La Convención duró tres días. Alcancé a comprender y apreciar la devoción de
los concurrentes. Pero no encontré ningún motivo para cambiar mis creencias, mi
religión. Me era imposible creer que podría ir al cielo o alcanzar la salvación solo con
volverme cristiano. Se lo dije así francamente a algunos buenos amigos cristianos y
éstos se sintieron impresionados. No obstante, en esto no cabía ninguna ayuda.
Mis reparos eran profundos. Era más de lo que podía creer el que Jesús fuera el
único hijo encarnado de Dios y que solo quien creyera en él tendría una vida
perdurable. Si Dios podía tener hijos, todos nosotros éramos Sus hijos. Si Jesús era
semejante a Dios —o Dios mismo— entonces todos los hombres eran semejantes a
Dios y podían ser Dios mismo. Mi razón no estaba pronta a creer literalmente que
Dios había redimido con su muerte y su sangre los pecados del mundo: quizá
metafóricamente se encerrara allí alguna verdad. Además, de acuerdo con el
cristianismo, solo los seres humanos tienen alma, de la que carecen los otros seres
vivientes, por lo cual para éstos la muerte significaría la completa extinción. Mis
creencias al respecto, en cambio, eran otras. Yo podía aceptar a Jesús en calidad de
mártir, de encarnación del sacrificio, de maestro divino pero no como el hombre más
perfecto que haya existido.
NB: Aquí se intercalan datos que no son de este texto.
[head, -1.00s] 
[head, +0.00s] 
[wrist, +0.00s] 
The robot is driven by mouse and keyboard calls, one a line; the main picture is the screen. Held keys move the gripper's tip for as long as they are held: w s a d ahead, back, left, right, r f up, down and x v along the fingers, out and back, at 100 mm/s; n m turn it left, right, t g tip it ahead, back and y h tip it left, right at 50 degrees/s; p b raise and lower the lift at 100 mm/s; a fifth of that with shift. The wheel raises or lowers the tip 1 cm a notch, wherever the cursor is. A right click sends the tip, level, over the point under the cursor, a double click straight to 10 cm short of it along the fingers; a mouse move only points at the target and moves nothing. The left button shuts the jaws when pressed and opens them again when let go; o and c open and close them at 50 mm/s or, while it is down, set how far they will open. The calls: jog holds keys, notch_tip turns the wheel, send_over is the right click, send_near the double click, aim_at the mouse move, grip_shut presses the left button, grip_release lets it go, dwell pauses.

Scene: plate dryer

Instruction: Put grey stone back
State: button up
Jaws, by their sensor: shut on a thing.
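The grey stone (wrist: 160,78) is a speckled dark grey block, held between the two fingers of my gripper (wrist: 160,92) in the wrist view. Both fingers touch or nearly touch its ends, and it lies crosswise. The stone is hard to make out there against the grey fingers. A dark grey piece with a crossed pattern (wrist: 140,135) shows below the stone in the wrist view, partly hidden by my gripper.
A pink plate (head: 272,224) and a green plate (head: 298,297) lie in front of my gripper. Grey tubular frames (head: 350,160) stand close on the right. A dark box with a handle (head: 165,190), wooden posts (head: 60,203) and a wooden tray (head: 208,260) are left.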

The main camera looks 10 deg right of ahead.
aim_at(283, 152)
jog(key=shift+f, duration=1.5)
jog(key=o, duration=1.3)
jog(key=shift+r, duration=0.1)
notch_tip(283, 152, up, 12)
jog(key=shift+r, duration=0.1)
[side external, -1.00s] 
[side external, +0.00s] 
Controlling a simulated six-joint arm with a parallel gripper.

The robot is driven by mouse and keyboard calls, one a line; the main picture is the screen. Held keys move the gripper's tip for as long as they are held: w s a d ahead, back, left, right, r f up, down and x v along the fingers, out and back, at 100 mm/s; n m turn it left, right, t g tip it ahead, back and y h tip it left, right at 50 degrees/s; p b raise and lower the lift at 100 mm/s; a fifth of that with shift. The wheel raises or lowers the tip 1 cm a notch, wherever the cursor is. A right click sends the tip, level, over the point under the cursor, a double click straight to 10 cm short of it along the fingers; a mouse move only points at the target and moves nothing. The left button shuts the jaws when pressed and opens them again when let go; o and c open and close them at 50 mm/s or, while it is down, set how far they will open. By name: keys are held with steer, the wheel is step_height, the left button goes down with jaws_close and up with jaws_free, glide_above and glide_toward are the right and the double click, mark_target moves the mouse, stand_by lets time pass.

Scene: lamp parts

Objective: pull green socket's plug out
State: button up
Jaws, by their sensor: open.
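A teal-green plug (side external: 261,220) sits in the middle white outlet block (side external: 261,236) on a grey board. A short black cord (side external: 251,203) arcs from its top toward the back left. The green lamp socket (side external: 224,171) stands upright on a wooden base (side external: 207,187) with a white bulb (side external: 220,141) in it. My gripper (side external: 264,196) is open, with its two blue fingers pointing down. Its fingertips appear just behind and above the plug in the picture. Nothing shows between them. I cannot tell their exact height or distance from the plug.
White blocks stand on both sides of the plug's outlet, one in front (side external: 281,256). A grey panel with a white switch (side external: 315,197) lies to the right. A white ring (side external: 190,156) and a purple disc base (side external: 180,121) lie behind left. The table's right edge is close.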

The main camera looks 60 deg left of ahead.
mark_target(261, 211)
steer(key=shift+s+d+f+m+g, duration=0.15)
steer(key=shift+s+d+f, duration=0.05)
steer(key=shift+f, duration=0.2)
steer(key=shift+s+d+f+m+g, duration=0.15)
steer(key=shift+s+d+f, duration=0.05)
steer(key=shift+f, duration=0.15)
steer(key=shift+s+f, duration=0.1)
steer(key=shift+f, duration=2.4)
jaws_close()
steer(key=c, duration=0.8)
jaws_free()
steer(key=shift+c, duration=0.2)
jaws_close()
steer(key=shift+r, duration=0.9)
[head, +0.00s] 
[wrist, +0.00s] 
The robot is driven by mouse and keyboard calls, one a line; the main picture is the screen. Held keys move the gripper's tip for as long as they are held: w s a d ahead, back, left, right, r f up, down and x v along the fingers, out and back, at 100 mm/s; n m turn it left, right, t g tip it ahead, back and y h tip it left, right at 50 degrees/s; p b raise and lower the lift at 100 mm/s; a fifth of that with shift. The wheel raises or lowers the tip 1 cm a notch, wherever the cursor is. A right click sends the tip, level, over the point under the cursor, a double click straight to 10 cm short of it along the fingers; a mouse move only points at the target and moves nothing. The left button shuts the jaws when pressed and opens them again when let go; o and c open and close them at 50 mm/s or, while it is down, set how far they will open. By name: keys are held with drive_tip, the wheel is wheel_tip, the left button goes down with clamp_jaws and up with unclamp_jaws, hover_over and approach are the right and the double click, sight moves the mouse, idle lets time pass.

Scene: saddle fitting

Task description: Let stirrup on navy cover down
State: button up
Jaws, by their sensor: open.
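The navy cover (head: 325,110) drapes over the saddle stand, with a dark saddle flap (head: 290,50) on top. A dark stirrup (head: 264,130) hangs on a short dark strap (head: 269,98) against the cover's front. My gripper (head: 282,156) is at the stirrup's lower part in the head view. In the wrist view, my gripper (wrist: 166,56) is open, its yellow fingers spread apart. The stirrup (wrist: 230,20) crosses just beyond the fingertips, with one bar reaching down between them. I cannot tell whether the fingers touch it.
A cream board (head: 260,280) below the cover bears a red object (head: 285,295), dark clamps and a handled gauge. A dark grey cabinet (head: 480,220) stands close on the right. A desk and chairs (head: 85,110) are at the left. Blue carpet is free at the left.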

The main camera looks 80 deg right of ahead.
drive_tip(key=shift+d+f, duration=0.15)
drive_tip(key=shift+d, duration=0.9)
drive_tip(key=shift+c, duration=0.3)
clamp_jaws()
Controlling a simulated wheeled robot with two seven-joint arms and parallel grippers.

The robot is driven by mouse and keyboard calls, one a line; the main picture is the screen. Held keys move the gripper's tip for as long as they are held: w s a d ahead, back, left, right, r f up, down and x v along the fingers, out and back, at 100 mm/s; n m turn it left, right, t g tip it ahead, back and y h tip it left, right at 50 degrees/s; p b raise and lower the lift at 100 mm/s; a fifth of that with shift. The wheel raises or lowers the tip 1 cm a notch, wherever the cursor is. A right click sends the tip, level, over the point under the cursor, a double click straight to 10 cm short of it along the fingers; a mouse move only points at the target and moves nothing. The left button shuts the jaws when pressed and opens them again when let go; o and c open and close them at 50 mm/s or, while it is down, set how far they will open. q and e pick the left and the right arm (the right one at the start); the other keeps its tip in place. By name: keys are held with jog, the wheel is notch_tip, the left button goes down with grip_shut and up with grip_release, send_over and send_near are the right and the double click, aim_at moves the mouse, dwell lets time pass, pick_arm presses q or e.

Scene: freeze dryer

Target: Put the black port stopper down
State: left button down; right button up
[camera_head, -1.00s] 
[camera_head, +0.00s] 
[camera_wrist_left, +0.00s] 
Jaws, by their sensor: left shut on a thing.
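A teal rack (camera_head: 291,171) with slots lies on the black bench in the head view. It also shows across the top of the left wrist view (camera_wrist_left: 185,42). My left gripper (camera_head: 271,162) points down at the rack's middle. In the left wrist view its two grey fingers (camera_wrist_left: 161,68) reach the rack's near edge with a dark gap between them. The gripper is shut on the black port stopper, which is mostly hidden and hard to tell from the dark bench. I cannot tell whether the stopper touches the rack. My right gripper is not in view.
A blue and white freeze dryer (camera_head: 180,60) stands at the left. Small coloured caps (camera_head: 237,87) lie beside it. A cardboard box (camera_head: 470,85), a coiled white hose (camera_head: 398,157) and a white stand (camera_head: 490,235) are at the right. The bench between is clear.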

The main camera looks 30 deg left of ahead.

Su muerte en la cruz fue un gran ejemplo para el mundo
pero mi corazón, no podía aceptar que hubiera en ello ninguna virtud misteriosa o
milagrosa. Las vidas piadosas de los cristianos no me brindaban nada que no me
dieran las vidas de los hombres de otras creencias. En esas vidas había visto las
mismas conversiones que había oído que ocurrían entre los cristianos. En los
principios cristianos no había nada filosóficamente extraordinario. Desde el punto de
vista de los sacrificios me parecía que los hindúes habían sobrepasado grandemente a
los cristianos. Me resultaba imposible considerar al cristianismo como una religión
perfecta o la más grande de todas las religiones.
Siempre que se presentaba la oportunidad, compartía este batido mental con mis
amigos cristianos, pero sus respuestas no llegaban a satisfacerme.
Si bien no aceptaba que el cristianismo fuera la religión más grande o perfecta,
tampoco estaba convencido que lo fuera el hinduismo. Los defectos hinduistas se me
estaban volviendo visibles apremiantemente. Si el dogma de la intocabilidad era una
parte del hinduismo, solo podía ser una raíz podrida o una excrecencia. Me era difícil
comprender la raison d’etre de multitud de sectas y castas.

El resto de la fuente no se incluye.